BUDGET 2014: Win-Win For Business, Consumers May Be HitThe federal budget 2014 has just been announced, and Australians need to be either ‘earning or learning’, warns Treasurer Joe Hockey. 

It seems old people, students, under 30’s and the disabled are the big losers in Budget 2014, but seen as a win-win for the business community. 
There are two major changes announced by the Treasurer that could have a negative impact on consumer spending and confidence, believes Australian Retail Association Director, Russell Zimmerman. 
Consumers will be hit by the just announced (2%) deficit tax which will target higher earners on over $180,000 per year. 
“Its a concern but not a huge one,” he told CN. The budget will also hit lower income earners pockets via the new fuel tax, which is a “far bigger concern,” he warns. 
“We are only just beginning to see retail and the services sector regain momentum after many years in the doldrums.

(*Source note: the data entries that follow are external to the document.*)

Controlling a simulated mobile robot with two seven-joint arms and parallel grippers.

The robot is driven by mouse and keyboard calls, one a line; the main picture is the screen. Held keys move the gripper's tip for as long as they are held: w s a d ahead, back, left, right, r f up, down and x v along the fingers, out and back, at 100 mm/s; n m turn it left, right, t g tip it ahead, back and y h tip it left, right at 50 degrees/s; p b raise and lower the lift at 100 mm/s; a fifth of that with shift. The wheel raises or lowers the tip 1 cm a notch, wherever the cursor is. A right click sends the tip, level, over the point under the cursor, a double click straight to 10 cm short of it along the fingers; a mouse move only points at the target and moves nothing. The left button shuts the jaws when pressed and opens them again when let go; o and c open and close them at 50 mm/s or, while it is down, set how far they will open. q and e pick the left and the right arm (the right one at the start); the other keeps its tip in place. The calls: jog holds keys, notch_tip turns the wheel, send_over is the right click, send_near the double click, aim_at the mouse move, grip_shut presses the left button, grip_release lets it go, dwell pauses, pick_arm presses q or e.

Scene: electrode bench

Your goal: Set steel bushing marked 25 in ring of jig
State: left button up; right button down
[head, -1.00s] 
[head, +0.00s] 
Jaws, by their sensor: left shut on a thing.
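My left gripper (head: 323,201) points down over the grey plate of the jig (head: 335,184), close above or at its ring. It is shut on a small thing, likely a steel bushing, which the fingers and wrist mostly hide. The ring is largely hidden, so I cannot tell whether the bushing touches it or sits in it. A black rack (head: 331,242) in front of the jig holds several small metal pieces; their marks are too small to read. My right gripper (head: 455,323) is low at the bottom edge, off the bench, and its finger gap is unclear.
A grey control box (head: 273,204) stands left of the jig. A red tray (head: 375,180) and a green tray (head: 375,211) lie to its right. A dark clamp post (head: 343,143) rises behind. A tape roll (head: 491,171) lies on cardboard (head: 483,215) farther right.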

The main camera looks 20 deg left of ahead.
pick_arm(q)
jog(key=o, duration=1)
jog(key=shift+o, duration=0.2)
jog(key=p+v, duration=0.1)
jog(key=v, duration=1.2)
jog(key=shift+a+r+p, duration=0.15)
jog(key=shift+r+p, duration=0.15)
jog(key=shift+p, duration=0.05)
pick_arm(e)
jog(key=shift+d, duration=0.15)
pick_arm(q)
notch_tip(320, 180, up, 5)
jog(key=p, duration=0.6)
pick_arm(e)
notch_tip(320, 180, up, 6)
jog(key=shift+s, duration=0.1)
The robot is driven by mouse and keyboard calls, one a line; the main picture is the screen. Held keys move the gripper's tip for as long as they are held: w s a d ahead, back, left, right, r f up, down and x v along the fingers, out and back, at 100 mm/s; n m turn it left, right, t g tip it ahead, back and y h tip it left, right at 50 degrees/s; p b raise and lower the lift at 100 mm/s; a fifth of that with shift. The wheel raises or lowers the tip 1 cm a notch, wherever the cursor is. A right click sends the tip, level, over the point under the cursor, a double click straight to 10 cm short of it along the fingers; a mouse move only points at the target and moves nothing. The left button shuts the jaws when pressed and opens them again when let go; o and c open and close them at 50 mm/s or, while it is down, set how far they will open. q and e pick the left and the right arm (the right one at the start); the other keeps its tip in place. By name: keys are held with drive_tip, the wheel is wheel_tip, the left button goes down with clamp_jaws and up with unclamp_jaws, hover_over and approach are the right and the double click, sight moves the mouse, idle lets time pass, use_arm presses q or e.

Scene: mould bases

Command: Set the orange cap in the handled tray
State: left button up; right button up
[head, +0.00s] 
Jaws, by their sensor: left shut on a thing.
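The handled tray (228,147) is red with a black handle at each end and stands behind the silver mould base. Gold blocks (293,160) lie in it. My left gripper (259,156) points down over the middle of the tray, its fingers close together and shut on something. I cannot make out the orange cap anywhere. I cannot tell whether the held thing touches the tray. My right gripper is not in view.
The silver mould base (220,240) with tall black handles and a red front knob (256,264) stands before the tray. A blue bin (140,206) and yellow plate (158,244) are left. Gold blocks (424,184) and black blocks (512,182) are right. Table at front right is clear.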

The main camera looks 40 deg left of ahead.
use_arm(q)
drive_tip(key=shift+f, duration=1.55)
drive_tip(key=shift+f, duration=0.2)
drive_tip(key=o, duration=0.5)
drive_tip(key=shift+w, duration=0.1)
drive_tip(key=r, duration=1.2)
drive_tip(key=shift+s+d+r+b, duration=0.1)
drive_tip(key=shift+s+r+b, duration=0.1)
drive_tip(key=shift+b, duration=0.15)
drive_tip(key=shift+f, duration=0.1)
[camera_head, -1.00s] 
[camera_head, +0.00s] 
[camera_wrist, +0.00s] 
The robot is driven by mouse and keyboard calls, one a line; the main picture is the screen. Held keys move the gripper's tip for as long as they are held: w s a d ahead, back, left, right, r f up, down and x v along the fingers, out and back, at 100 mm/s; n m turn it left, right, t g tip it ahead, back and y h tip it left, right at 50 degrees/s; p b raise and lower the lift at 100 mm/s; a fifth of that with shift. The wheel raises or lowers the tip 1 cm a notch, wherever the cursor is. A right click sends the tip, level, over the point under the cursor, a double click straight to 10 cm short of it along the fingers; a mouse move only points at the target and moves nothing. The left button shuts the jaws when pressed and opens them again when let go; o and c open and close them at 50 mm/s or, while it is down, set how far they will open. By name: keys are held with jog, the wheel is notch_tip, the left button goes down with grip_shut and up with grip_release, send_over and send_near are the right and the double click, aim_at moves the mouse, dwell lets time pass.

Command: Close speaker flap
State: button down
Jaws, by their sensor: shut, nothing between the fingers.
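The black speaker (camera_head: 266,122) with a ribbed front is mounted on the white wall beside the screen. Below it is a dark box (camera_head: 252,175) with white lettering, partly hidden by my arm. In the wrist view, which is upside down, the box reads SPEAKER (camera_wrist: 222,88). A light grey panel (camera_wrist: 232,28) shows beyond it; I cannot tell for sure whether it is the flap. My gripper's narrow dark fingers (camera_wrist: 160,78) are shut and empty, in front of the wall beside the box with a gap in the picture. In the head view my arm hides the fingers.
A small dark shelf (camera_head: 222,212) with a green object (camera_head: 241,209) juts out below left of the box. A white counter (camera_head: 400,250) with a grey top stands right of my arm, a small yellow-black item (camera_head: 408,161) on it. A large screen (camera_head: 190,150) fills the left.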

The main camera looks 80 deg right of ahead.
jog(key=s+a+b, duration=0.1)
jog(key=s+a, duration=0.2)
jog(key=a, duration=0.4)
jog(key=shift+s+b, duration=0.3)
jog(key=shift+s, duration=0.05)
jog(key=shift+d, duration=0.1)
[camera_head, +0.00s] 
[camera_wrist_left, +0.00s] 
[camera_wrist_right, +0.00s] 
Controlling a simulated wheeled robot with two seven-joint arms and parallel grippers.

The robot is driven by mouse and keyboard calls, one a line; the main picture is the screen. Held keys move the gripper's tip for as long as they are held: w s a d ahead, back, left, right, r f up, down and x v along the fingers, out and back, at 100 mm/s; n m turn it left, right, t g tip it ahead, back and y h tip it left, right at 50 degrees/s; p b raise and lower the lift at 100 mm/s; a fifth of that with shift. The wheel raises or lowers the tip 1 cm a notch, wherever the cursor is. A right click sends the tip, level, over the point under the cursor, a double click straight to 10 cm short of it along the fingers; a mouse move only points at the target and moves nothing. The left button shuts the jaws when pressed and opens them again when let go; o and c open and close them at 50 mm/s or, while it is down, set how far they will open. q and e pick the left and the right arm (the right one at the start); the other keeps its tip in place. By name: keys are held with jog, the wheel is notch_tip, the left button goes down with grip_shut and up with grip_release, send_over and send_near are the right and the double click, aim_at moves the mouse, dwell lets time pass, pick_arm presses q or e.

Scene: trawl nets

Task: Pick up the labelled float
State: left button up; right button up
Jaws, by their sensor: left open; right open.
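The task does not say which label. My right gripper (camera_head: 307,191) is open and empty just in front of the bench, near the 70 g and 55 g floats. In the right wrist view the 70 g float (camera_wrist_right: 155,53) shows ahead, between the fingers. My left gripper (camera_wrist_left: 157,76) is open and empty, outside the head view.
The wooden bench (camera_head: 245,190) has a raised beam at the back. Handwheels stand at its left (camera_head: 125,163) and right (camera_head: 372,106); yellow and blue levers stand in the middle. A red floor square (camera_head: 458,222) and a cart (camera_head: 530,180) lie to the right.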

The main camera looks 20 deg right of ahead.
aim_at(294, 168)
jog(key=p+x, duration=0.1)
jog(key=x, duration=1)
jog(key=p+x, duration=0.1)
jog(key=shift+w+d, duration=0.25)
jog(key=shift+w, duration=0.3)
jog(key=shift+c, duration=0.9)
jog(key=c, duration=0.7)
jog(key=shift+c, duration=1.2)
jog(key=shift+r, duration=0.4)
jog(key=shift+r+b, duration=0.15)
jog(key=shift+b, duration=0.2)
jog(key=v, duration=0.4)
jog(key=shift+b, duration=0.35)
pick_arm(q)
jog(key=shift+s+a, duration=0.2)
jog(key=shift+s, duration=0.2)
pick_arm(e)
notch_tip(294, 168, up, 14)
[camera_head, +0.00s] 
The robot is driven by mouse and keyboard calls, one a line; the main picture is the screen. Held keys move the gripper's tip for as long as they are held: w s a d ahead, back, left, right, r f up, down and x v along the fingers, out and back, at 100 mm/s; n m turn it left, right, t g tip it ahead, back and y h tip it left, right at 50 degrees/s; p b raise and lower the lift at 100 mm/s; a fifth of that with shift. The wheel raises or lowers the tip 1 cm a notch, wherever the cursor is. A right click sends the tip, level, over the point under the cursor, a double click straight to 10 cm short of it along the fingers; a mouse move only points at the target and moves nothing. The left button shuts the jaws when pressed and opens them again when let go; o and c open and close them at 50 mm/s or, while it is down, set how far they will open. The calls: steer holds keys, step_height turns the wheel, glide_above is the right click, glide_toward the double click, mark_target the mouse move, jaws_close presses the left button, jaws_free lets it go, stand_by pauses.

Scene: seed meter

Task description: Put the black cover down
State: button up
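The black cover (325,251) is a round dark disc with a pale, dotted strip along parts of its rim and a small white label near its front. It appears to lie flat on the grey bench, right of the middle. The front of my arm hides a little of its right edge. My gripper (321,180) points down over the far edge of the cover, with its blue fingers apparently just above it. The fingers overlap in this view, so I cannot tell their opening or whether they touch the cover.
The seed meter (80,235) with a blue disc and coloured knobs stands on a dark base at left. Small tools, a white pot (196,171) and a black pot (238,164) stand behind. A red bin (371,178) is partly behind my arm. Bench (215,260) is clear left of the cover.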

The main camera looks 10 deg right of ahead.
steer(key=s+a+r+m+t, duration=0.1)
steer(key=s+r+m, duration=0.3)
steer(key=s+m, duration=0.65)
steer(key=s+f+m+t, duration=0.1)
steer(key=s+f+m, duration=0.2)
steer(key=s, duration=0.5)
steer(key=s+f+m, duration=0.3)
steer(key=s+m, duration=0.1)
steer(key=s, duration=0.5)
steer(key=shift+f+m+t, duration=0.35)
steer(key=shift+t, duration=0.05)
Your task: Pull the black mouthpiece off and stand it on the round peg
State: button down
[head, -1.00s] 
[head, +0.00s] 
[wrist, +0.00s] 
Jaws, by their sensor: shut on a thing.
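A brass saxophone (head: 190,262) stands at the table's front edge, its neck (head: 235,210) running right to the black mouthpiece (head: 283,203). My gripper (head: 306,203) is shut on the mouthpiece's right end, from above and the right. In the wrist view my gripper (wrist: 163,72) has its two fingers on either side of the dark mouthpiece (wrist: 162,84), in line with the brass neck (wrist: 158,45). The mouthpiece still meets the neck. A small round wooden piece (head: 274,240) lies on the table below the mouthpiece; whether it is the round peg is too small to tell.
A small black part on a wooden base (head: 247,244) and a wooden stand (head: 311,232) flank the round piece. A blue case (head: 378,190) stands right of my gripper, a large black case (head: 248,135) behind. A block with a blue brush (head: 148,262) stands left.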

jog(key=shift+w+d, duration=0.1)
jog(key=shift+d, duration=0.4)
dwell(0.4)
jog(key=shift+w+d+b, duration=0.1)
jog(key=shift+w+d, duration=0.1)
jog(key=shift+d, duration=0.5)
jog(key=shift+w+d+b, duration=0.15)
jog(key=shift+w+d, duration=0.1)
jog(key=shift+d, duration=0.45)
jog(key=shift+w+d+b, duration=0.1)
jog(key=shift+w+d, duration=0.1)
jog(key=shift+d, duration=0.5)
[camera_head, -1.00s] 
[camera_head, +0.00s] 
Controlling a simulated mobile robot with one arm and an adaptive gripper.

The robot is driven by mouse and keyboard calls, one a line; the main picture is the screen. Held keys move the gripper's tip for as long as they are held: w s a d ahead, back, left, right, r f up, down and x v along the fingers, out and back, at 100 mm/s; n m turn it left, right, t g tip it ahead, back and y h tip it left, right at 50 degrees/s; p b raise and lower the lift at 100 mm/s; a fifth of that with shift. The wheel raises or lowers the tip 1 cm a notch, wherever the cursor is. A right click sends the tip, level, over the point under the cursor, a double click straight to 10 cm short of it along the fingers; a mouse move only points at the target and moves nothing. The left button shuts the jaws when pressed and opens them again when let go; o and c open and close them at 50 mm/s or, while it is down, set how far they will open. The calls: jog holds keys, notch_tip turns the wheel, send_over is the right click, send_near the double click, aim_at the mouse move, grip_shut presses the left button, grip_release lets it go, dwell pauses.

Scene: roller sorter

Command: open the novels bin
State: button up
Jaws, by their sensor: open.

It would be a travesty if these tax increases impacted on that recovery to the sector and the services economy.”
But economic growth is set for a slump new figures show, and is expected to grow 2.75% in 2014 but fall to 2.50% next year. 
However, the retail association praised some of the budgets other measures, widely seen as a win-win for business, and the government for tackling overspending.   
“Overall, its a good budget… but we need to hope confidence remains strong and the Reserve don’t increase interest rates,” says Zimmerman. 
However, he expressed “disappointment” about the lack of movement on the removal of the low value GST exemption for overseas goods under $1000. 
Other pro-business measures announced in Budget 2014 include; 1.5% point cut in the tax rate; removal of $1 billion of red tape per year; and employers will also be incentivised to employ someone over 50, with a carrot of $10,000 per year. 
This is a “great incentive” for employers to take on more staff. A lot of people over 50 are unable to get employment, said Zimmerman, citing recent closures of Holden factories.
However, this measure may be a disadvantage for younger workers seeking unemployment, whose dole payments have already been sliced, and will now have to wait six months to be eligible for welfare payments. 
The national work development scheme has also been abolished, but a new scheme targeted at retail and services was also announced by Hockey. Infrastructure spending by all governments and the private sector will grow to $125 billion.  
Savanth Sebastian, Commonwealth Bank Market Analyst says “business is the winner from the Federal Budget.” 
“With conservative forecasts like growth staying below trend and a jobless rate of 6.25%, we are likely to see a surplus much sooner than expected.”  
The budget deficit is expected to be $29.8 billion next year.